Like all municipalities, Santa Maria is affected by decisions made in Washington, D.C.
Across the country, many city and town leaders are content with not engaging decision-makers there regarding issues that impact them. Santa Maria's officials take a different approach.
Each year, representatives of the city travel to the nation’s capital to sit face to face with officials making decisions that will be felt more than 2,700 miles west of their offices.
On May 11 and 12, Mayor Alice M. Patino, City Manager Rick Haydon and Deputy City Manager Jason Stilwell traveled to D.C for a host of meetings from one end of the district to the other.
“We try to meet with our representatives from the Senate and House of Representatives. We also try to meet with reviewers of grants we are looking at going after to try and get the inside story,” Haydon said.
“I have never been a proponent of lobbying,” Patino said. “But sitting down with people and getting things done before you walk out the door is valuable.”
City leaders began their undertaking at the Pentagon. There they met with principal deputy assistant secretary of the Air Force for installations, environment and energy.
“We have over 6,500 civilian jobs at Vandenberg Air Force Base. It is very instrumental to our regional economic development,” Haydon said.
The city also wants to build relationships with the Air Force in order to borrow equipment and have access to other resources.
“We wanted to let them know that we are here and are interested in cooperative relationships with them and opportunities,” he said.
“We have a lot of interaction with airmen. We try to do everything we can to welcome them in to our community,” Patino added.
After meeting with military leaders, Santa Maria officials met with the staff of Senators Barbara Boxer and Dianne Feinstein.
Patino and Haydon said they raised the issue of homelessness and transportation funding with the congresswomen.
“We talked about homelessness everywhere we went,” Patino said.
Haydon described the issue of homelessness to D.C. officials as an epidemic.

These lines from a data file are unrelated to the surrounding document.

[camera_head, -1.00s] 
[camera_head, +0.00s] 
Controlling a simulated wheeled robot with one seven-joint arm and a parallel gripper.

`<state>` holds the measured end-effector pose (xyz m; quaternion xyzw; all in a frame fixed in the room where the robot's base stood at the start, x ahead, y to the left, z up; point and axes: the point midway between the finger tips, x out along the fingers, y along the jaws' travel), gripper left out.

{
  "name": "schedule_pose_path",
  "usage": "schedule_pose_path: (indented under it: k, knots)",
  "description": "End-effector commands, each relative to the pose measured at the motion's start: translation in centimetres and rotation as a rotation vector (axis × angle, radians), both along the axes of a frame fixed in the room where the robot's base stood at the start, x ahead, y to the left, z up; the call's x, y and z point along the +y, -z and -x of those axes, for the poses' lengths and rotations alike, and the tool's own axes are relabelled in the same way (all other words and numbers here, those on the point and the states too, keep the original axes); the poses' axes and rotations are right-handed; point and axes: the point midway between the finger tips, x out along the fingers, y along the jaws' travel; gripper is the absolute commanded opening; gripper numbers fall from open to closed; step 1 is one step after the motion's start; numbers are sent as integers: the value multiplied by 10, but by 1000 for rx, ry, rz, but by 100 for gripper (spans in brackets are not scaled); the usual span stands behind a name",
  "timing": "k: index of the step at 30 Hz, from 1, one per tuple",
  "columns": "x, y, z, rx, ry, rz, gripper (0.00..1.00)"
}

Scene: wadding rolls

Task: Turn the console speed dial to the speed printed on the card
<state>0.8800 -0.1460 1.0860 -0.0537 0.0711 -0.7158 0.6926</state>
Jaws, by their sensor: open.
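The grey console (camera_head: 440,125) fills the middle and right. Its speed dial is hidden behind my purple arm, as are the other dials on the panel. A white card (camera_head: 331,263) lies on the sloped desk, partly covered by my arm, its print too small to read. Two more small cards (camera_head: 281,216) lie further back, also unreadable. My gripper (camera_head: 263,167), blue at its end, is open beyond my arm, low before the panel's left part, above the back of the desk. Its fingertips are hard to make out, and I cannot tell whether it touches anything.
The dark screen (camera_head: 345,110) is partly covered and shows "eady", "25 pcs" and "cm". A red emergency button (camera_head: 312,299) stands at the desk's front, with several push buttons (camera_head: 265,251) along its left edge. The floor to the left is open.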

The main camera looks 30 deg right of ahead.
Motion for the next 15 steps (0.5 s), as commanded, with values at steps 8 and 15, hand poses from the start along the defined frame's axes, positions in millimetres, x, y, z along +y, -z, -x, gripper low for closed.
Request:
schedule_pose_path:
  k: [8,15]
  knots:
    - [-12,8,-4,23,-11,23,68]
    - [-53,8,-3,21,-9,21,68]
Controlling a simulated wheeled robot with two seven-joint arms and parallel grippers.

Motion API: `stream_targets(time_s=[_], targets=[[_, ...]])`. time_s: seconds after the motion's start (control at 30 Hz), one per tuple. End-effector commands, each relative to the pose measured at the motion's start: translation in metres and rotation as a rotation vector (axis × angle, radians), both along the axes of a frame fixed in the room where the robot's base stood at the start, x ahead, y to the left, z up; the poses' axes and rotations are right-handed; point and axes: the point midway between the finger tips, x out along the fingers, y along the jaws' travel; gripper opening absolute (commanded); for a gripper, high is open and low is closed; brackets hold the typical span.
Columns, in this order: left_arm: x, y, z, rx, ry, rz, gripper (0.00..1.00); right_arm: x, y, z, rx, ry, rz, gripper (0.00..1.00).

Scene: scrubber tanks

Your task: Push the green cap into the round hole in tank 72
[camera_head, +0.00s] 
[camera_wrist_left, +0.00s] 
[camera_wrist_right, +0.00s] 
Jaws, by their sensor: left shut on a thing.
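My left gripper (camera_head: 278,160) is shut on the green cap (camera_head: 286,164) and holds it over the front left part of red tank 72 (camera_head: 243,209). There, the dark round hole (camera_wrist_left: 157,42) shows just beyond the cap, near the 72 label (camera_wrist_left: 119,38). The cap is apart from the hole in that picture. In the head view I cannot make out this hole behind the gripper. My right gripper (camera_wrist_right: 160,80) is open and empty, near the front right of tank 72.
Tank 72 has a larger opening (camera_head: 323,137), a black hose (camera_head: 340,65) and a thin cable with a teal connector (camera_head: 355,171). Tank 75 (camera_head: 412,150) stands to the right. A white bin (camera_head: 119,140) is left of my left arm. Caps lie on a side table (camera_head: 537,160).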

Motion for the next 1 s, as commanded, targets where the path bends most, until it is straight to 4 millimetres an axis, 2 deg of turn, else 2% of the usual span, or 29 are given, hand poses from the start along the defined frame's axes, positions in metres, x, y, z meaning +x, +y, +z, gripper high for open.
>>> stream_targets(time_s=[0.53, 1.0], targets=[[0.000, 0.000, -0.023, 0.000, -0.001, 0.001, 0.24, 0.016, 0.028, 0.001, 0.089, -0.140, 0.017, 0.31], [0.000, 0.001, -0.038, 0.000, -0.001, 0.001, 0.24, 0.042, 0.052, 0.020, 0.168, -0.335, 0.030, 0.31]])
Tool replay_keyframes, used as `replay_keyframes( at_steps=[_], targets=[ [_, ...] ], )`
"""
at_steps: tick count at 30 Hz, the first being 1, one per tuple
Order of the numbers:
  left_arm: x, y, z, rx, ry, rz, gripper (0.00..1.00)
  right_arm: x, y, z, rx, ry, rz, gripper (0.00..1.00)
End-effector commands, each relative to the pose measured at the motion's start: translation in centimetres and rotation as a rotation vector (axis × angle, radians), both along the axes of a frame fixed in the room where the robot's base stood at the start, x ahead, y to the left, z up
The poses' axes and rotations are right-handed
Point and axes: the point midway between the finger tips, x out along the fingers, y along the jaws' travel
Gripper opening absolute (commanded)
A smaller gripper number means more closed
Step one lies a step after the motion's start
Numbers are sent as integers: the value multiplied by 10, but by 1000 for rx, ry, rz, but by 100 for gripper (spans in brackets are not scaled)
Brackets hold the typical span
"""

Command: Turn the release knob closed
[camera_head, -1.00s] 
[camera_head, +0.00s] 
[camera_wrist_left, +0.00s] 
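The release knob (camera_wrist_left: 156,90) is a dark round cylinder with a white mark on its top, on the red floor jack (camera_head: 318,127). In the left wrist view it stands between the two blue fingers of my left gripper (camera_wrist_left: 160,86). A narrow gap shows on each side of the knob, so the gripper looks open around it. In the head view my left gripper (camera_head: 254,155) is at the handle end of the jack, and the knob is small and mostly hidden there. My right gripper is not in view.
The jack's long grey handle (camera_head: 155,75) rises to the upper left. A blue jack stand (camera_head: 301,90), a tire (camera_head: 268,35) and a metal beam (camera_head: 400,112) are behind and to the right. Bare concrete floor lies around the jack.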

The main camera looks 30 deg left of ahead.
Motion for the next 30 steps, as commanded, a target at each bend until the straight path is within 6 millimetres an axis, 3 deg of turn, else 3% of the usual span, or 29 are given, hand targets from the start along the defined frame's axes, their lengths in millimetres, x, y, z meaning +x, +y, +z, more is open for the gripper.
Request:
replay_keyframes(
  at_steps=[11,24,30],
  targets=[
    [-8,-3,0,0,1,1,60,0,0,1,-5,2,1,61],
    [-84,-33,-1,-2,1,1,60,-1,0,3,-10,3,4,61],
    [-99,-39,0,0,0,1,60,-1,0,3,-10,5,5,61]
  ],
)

“There are more homeless people now than before the recession. We have a lot of people a paycheck away from being homeless,” Haydon said.
While working to raise awareness of the homeless in the city with the members of Congress, Santa Maria officials also sought support for grant funds to create a better interchange at Betteravia Road and Highway 101. The project is currently scheduled to be funded with Measure A sales tax money, but the nearly $7 million needed for the project isn’t expected to be available until 2031.
Santa Maria leaders next sat down with Department of Justice officials to talk about funding needed for additional police officers.
“Financially, we are not in a position to hire the dozen police officers people want us to hire,” Haydon said.
While in D.C., he learned that the city could qualify for the Community Oriented Policing Services (COPS) grant. The program provides money for police officer salaries for three to four years.
Patinio and Haydon also met with Federal Emergency Management Agency agents to discuss funding for new firefighting equipment.
The D.C. trip changed how local officials will look at economic development in the future. They learned at a meeting with the Economic Development Administration that the EDA won’t support local-only programs; they have to be regional in structure.
“We haven’t made a regional approach. We have been focusing more locally,” Patino said.
Since returning from the East Coast, city leaders have begun crafting a new regional economic development approach.
“It’s not like a phone call. You are face to face with people. You can see their expressions,” Patino said.
“Our hope is the more we mention the issues we are facing, it will get on their radar. Hopefully, other communities are doing the same,” Haydon said.